A: Reduce your energy consumption and advocate for clean energy policy. If you go to Audubon’s Birds and Climate Visualizer at climate.audubon.org and type in your zip code you’ll find several ways to take action. Additional measures include planting native trees, shrubs, and flowers to create bird-friendly places at your home, school, and place of work, avoiding the use of pesticides, and reducing personal consumption of single-use plastic and hazardous materials that all too often find their way into natural areas.

About Audubon and Audubon’s Work

Q: Why is Audubon getting involved in climate change now?

A: Audubon has been working to protect birds from global warming for many years, but our new study leads us to a powerful conclusion: Global warming is the biggest threat to our birds. That’s something everyone who cares about birds needs to understand. We must take action and we can make a difference.

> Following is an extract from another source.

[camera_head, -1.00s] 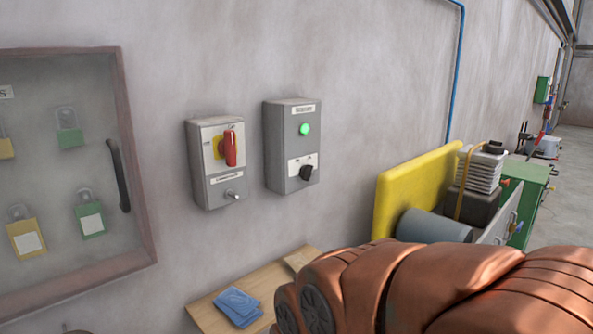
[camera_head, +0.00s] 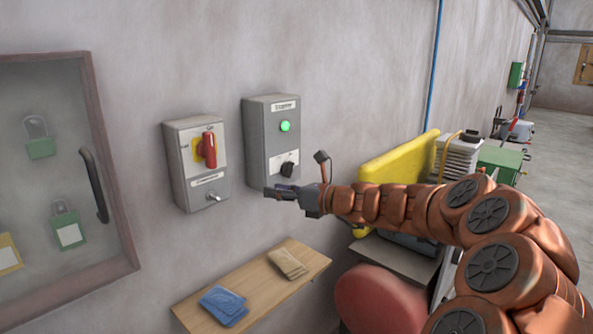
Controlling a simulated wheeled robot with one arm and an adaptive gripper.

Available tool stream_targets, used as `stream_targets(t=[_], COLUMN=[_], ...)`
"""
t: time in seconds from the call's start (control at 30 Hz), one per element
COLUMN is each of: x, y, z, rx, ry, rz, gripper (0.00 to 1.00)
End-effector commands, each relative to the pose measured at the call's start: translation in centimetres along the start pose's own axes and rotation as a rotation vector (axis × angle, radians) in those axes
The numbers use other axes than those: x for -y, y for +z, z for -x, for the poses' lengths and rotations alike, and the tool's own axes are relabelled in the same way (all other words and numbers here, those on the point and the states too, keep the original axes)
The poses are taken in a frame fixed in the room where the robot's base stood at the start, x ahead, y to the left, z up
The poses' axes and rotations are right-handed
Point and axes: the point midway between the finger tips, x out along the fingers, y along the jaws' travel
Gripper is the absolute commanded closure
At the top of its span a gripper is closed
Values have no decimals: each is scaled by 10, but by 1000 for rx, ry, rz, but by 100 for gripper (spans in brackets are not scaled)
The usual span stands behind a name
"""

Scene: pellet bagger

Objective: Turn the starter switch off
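The starter box (camera_head: 269,137) is a grey wall box with a label at its top and a lit green lamp (camera_head: 285,126). Its black rotary switch (camera_head: 288,169) sits on a pale plate below the lamp. My gripper (camera_head: 268,192) is just below and left of this switch in the picture, in front of the box's lower edge. It points left. I cannot tell whether it touches the box, and its fingers are too small to show a clear gap. The black switch is in plain view.
A second grey box (camera_head: 181,182) with a red handle (camera_head: 209,150) hangs to the left. A glazed padlock cabinet (camera_head: 121,262) is at far left. A wooden shelf (camera_head: 262,302) below holds blue and tan cloths. A yellow panel (camera_head: 392,160) and cluttered carts stand right.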

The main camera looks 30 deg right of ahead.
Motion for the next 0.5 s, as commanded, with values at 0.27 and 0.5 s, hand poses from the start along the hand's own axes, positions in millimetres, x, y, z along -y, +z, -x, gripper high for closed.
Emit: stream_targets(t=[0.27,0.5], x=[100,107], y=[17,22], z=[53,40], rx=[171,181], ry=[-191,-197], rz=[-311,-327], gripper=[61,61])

Q. Does Audubon support carbon pricing?

A. Audubon is committed to stopping the worst impacts of climate change by working to meet the universally recognized goal of zero net carbon emissions by 2050. We are encouraged by meaningful ideas brought into the conversation, and support bipartisan discussion around solutions but we aren’t ready to comment on any particular bill right now.

Q. What pricing mechanism do you propose/support?

A. Audubon supports a price on carbon that would meaningfully reduce greenhouse gas emissions at the speed and scale needed to help birds and people. The initial price and rate of increase must be set high enough to encourage a rapid transition to clean energy sources and spark innovation.

Q. What do you do with the revenue?

A. There are many ways in which a bill could use the revenue, including by lowering other taxes, investing in innovation or infrastructure, or returning the money to Vermonters in the form of dividends, among others. Audubon supports ideas that use the revenue in a manner that promotes equity and does not offset the positive impacts of a price on carbon. Vermont-specific items could include developing EV infrastructure/purchasing incentives or funding for low and moderate-income weatherization projects.